The Centre’s targeting of inflation at four percent with a range of plus/minus two per cent is a "credit positive" step hat will help macroeconomic stability, Moody's Investors Service has said.
In a statement, Moody's Senior Vice President (Sovereign Risk Group) Marie Diron said, “The Indian government's notification of the inflation target at four per cent, plus or minus two per cent through to 2021 is a credit positive re-affirmation of commitment to keeping inflation at moderate levels”.
"Sustained moderate inflation would contribute to macroeconomic stability and help prevent a repetition of the short marked cycles of the past," he added.
Inflation target until March 31, 2021, was notified by Centre on Friday in consultation with the Reserve Bank of India (RBI).
The Centre said that inflation target will be considered as a failure if the average inflation is more than the upper limit of six per cent or below the lower level of two per cent for three consecutive quarters.

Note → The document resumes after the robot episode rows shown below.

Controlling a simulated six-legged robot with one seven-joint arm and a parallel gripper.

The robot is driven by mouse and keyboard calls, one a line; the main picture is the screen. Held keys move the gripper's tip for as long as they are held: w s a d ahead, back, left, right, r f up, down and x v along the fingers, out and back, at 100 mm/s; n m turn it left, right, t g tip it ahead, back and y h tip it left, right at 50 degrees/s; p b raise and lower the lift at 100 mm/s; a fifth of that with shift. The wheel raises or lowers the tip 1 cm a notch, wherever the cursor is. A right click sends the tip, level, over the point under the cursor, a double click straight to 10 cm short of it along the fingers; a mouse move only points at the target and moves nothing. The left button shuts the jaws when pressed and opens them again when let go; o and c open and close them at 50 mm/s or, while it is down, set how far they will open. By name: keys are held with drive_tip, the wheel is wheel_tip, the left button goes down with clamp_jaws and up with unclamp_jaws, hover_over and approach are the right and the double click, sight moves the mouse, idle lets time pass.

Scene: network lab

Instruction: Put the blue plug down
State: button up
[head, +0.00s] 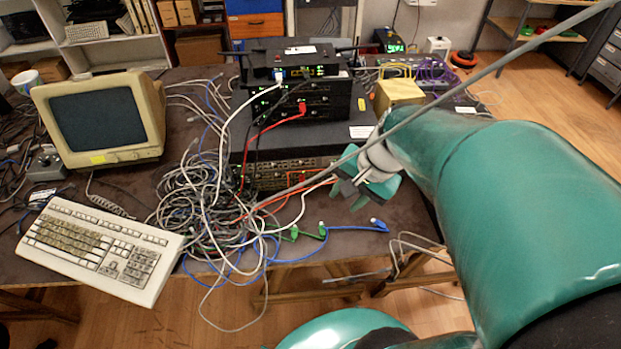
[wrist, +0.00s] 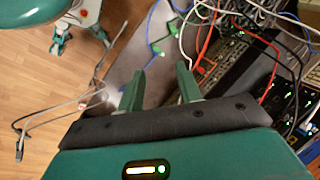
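The blue plug (head: 378,225) lies near the front right edge of the dark table, at the end of a blue cable. My gripper (head: 350,194) is above the table, up and to the left of the plug in the head view, apart from it. In the wrist view my gripper (wrist: 160,82) has its two green fingers spread with nothing between them.
Green connectors (head: 322,231) lie left of the plug beside a large cable tangle (head: 205,205). Stacked network devices (head: 290,110) stand behind my gripper. A keyboard (head: 100,245) and a monitor (head: 100,115) are at left. Bare tabletop (head: 335,245) shows around the plug.

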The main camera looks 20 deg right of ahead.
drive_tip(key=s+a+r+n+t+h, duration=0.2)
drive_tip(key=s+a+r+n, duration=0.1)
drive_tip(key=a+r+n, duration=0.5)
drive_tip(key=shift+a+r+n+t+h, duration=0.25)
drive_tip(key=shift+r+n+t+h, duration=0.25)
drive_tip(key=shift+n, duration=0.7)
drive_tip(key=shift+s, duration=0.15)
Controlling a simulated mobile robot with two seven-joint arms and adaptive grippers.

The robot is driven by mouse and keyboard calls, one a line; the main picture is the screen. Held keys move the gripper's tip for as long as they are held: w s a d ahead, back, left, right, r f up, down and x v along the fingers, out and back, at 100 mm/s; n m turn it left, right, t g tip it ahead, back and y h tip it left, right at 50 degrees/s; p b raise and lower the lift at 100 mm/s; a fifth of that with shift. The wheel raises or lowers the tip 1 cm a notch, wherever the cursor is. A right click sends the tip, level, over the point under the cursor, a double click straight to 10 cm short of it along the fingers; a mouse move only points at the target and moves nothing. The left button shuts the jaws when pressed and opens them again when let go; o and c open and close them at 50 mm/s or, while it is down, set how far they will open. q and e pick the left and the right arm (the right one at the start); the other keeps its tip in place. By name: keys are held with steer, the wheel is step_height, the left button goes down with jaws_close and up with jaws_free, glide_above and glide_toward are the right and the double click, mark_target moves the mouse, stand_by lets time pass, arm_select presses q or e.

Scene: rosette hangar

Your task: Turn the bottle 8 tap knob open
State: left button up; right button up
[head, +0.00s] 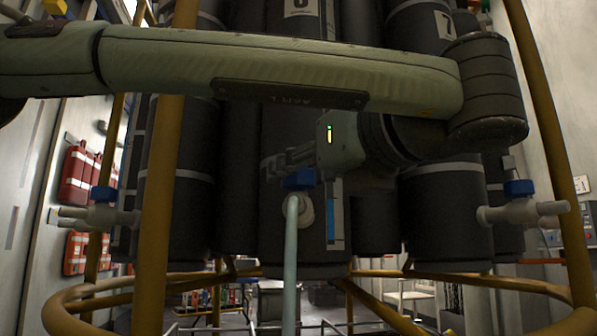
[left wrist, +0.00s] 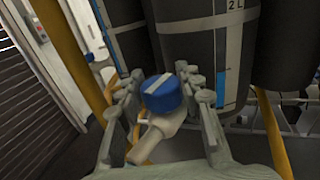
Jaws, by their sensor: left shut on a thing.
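The middle black bottle (head: 285,225) has a label at the top, cut off by the frame, that looks like an 8. Its tap has a blue knob (head: 299,181) above a pale spout. In the left wrist view the knob (left wrist: 161,93) is a blue cap with a white stripe, on a pale grey tap body (left wrist: 158,134). My left gripper (head: 284,167) reaches in from the right side of the picture, its arm crossing above. Its fingers (left wrist: 158,80) stand on both sides of the knob, shut on it. My right gripper is not in view.
Bottle 7 (head: 440,190) at right has its own blue-knobbed tap (head: 520,188); another tap (head: 103,194) is at left. A pale tube (head: 291,270) runs down from the middle spout. Yellow frame bars (head: 160,230) stand before the bottles. Red canisters (head: 80,175) hang at left.

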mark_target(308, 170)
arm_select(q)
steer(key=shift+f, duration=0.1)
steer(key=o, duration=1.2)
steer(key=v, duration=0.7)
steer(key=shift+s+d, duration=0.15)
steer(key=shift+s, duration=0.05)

If the central bank is unable to meet the inflation target, it will need to state reasons for failure to the Centre in a report along with the remedial measures proposed to be taken and an approximation of the time-period within which the inflation target shall be achieved, according to the Finance Bill 2016.
The changes to the monetary policy regime of last two years mark a step towards greater policy predictability and transparency, both of which should help in policy transmission and hence monetary policy effectiveness, Diron said.
The setting of the inflation target comes under the monetary policy framework pact between the government and the RBI signed in early 2015.
Centre in consultation with RBI will hereafter determine the inflation target in terms of the Consumer Price Index (CPI) inflation or retail inflation, once in five years.